## Your instructions
In the listing below, pick out lines with "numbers".

+ + + + +

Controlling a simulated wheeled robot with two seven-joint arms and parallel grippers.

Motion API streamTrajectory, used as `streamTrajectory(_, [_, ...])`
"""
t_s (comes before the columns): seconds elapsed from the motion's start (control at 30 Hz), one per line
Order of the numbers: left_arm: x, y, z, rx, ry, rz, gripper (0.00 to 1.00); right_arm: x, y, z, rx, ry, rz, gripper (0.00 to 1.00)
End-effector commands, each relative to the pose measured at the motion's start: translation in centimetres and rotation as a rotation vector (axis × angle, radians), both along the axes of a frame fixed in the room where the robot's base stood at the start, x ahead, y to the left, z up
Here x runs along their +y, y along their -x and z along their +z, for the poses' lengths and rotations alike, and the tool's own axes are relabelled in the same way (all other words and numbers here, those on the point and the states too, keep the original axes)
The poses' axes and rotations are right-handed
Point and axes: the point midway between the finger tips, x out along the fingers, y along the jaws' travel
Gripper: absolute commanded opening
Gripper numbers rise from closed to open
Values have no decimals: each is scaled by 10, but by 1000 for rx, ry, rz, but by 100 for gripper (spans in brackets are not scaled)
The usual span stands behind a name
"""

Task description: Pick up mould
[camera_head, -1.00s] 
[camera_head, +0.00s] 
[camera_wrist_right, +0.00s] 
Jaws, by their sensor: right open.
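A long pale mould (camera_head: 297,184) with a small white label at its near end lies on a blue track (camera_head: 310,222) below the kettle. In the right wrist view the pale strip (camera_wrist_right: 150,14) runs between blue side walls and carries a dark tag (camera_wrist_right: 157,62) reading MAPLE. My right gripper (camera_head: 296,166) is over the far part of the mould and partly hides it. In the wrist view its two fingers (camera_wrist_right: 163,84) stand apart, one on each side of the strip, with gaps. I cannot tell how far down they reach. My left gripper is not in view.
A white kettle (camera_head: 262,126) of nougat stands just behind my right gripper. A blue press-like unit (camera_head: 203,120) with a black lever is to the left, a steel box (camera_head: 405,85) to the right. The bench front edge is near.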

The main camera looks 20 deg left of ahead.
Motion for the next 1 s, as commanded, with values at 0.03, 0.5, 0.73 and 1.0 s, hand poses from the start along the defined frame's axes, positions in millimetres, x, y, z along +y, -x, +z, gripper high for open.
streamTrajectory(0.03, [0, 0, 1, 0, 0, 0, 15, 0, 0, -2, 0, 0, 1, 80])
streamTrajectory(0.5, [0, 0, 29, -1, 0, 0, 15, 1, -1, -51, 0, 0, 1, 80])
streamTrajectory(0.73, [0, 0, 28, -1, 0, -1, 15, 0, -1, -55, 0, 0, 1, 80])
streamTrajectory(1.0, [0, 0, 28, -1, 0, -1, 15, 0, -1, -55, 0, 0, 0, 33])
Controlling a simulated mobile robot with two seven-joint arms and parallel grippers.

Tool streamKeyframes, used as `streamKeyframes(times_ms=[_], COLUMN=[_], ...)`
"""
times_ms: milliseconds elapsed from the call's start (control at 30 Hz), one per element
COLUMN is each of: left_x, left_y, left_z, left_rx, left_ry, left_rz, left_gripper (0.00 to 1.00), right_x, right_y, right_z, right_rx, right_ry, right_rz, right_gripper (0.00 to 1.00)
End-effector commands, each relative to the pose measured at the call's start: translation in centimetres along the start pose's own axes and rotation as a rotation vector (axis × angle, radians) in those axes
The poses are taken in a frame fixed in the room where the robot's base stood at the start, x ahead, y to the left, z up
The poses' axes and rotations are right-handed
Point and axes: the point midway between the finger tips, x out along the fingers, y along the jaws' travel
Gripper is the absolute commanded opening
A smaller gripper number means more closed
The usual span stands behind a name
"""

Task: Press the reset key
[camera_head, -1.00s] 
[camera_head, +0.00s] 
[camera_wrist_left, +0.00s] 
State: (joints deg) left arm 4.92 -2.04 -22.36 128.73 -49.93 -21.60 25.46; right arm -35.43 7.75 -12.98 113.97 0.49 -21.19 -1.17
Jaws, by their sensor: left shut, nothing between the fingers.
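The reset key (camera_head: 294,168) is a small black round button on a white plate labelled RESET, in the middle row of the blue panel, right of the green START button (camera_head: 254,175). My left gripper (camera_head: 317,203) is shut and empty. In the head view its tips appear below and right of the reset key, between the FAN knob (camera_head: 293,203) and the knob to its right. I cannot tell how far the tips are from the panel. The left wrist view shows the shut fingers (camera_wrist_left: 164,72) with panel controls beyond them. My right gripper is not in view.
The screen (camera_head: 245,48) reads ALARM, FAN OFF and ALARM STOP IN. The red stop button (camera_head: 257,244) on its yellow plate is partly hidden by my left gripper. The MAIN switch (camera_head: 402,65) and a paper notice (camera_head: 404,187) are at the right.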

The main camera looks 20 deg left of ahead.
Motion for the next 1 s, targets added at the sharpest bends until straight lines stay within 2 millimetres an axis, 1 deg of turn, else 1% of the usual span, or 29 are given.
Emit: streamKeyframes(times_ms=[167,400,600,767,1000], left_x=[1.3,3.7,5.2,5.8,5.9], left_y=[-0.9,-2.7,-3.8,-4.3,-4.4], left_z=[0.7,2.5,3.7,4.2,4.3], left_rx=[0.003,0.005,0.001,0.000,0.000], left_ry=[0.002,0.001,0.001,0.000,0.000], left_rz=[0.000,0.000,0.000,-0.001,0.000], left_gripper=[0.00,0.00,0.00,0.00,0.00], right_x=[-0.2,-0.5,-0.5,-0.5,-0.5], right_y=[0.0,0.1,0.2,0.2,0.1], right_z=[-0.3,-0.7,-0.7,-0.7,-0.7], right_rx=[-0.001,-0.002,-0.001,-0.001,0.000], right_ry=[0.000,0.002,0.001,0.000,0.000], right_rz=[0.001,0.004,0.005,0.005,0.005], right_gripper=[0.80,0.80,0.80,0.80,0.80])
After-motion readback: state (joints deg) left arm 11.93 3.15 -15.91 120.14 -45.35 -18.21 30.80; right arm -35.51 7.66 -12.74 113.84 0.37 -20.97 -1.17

+ + + + +

## Output for this task
Order of the numbers: left_arm: x, y, z, rx, ry, rz, gripper (0.00 to 1.00); right_arm: x, y, z, rx, ry, rz, gripper (0.00 to 1.00)
Here x runs along their +y, y along their -x and z along their +z, for the poses' lengths and rotations alike, and the tool's own axes are relabelled in the same way (all other words and numbers here, those on the point and the states too, keep the original axes)
Gripper numbers rise from closed to open

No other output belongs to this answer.